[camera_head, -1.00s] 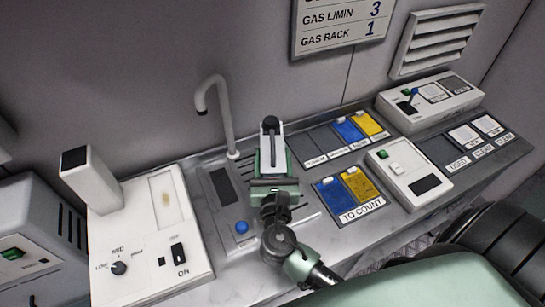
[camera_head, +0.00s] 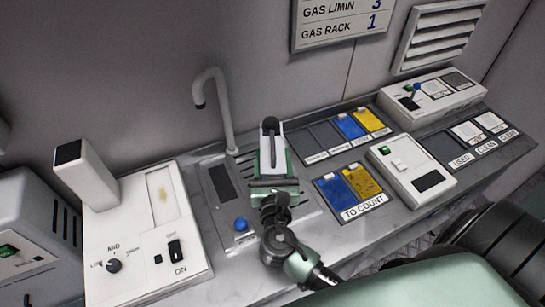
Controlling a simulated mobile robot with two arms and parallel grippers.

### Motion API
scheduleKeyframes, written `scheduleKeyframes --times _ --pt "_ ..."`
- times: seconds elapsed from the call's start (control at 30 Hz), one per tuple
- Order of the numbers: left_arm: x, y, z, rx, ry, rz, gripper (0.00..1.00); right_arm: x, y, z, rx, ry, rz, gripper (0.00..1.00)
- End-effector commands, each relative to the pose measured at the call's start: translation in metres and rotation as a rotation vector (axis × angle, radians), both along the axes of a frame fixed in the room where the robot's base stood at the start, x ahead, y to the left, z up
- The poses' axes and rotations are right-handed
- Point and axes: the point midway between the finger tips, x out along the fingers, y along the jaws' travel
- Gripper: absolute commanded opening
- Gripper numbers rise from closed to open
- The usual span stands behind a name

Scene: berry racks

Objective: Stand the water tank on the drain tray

----

## WRITTEN EXERCISE
Keep the pictures out of the copy and write out the data exactly as it stands.

## TASK ANSWER
[camera_head, -1.00s] 
[camera_head, +0.00s] 
Controlling a simulated mobile robot with two arms and parallel grippers.

### Motion API
scheduleKeyframes, written `scheduleKeyframes --times _ --pt "_ ..."`
- times: seconds elapsed from the call's start (control at 30 Hz), one per tuple
- Order of the numbers: left_arm: x, y, z, rx, ry, rz, gripper (0.00..1.00); right_arm: x, y, z, rx, ry, rz, gripper (0.00..1.00)
- End-effector commands, each relative to the pose measured at the call's start: translation in metres and rotation as a rotation vector (axis × angle, radians), both along the axes of a frame fixed in the room where the robot's base stood at the start, x ahead, y to the left, z up
- The poses' axes and rotations are right-handed
- Point and axes: the point midway between the finger tips, x out along the fingers, y along the jaws' travel
- Gripper: absolute commanded opening
- Gripper numbers rise from closed to open
- The usual span stands behind a name

Scene: berry racks

Objective: Stand the water tank on the drain tray

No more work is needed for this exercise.